Everything from the line containing "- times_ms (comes" through the line containing "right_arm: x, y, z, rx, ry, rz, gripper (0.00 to" must be quoted exactly; everything else is left out.

Robot motion calls:
◇ ◇ ◇

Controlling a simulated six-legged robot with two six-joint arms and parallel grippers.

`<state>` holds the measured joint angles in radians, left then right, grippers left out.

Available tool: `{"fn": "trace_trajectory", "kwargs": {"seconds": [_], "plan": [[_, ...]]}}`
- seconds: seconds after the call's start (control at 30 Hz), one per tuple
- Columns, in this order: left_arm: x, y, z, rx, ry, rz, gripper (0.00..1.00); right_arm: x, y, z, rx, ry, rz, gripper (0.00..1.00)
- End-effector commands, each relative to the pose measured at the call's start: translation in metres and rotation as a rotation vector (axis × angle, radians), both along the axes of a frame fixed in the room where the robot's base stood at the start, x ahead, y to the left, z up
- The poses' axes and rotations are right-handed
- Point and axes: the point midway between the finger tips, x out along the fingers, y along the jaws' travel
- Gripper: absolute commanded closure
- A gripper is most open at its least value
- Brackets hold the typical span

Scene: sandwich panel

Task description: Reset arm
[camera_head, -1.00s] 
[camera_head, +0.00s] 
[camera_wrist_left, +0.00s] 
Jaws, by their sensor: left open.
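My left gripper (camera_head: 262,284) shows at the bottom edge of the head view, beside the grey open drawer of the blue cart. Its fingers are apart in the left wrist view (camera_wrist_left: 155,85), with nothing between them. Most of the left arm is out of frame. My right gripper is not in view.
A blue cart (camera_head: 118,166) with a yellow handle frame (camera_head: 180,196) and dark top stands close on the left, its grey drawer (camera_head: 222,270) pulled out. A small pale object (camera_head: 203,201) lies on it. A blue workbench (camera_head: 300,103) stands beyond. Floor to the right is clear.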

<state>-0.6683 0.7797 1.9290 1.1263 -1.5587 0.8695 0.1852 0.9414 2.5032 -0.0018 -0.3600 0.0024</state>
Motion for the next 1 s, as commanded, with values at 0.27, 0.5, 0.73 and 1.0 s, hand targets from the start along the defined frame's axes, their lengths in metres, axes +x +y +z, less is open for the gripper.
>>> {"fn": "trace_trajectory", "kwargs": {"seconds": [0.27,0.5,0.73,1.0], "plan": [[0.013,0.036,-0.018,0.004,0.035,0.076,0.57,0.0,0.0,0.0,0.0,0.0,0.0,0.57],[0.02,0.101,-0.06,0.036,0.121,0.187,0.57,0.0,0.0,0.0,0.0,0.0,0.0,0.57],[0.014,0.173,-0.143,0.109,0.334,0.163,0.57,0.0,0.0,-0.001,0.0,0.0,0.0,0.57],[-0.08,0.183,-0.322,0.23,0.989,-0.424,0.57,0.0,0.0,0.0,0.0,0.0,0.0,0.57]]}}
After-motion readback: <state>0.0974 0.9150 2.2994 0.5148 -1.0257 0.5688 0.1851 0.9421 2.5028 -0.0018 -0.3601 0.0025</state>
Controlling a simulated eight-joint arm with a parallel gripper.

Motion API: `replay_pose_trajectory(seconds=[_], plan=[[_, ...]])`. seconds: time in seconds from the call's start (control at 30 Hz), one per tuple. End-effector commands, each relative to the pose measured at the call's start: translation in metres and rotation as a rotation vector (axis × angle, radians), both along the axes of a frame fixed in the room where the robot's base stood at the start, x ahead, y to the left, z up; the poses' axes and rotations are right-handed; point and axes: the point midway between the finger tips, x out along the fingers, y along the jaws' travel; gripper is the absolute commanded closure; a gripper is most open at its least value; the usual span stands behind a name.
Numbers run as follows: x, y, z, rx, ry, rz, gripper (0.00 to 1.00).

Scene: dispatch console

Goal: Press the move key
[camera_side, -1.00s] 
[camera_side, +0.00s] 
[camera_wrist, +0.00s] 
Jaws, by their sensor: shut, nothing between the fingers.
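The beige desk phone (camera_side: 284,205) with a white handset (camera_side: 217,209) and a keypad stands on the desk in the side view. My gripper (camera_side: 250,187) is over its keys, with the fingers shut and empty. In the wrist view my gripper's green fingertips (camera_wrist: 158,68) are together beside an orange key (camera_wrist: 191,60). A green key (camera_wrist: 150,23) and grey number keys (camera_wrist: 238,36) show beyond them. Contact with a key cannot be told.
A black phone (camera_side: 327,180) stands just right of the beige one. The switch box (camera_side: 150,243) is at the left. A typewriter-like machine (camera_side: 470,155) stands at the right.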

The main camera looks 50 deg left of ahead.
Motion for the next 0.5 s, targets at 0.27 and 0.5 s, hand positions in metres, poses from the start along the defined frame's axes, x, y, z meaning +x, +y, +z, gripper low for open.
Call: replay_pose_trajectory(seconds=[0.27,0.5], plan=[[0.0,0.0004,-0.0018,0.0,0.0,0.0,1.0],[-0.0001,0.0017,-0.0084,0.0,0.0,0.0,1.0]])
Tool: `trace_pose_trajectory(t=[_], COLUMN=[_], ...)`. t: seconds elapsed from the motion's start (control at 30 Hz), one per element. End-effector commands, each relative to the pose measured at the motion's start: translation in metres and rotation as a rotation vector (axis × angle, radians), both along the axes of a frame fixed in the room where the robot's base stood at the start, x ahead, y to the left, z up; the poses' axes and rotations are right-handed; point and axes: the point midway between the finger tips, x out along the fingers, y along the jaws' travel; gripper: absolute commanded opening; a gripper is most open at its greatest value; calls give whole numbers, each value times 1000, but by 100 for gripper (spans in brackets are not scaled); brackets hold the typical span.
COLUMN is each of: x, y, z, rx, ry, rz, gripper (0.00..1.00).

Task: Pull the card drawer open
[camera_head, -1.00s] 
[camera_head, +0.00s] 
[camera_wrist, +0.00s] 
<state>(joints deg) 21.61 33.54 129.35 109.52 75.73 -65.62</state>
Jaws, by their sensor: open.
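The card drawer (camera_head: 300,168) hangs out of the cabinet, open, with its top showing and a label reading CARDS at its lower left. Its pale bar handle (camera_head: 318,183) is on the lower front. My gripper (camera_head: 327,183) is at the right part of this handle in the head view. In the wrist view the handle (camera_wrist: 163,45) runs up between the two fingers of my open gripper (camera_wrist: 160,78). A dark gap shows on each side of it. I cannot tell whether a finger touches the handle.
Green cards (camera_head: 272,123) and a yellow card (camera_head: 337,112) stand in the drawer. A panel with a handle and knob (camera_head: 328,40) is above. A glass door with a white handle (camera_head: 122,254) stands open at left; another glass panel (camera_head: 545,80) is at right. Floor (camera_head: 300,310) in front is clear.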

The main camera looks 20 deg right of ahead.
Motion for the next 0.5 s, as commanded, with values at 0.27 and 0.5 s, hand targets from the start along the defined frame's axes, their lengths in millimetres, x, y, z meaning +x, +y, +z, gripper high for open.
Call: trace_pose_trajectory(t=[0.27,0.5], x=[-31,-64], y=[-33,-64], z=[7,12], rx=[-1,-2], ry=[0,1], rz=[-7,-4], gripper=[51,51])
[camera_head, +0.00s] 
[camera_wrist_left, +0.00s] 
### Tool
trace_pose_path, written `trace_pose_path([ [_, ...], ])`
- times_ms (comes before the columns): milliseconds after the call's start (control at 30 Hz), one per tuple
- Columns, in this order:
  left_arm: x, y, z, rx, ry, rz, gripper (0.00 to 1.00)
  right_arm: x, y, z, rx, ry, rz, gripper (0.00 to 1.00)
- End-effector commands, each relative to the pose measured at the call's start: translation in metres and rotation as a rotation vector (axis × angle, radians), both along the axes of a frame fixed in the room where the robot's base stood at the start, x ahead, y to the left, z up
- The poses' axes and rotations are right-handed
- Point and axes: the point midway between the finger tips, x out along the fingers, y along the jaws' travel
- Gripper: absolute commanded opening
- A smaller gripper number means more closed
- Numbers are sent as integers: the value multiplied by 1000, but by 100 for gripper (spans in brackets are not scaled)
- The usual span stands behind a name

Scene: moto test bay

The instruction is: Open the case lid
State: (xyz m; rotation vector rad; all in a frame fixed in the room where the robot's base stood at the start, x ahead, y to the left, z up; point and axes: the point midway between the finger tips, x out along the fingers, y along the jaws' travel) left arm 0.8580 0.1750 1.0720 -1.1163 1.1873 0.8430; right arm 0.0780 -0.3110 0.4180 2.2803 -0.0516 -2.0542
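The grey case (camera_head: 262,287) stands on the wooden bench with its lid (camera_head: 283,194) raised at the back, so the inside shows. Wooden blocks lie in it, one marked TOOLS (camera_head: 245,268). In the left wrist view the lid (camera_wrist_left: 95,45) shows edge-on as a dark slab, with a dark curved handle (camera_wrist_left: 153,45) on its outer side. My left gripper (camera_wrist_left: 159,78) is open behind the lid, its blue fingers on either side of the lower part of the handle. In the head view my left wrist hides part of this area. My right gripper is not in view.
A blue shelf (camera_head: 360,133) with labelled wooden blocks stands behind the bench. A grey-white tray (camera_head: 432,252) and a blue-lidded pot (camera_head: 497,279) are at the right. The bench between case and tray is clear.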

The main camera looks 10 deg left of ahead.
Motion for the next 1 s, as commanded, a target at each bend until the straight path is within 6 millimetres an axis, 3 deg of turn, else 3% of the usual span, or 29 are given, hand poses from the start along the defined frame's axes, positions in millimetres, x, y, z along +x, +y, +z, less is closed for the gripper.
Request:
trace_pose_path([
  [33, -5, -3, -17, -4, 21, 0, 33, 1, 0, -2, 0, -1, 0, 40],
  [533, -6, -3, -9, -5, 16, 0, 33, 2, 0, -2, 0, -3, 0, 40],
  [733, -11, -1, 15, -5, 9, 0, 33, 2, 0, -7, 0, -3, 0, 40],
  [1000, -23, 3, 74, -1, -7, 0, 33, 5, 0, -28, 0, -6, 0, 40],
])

◇ ◇ ◇

*WORKED ANSWER:*
- times_ms (comes before the columns): milliseconds after the call's start (control at 30 Hz), one per tuple
- Columns, in this order:
  left_arm: x, y, z, rx, ry, rz, gripper (0.00 to 1.00)
  right_arm: x, y, z, rx, ry, rz, gripper (0.00 to 1.00)

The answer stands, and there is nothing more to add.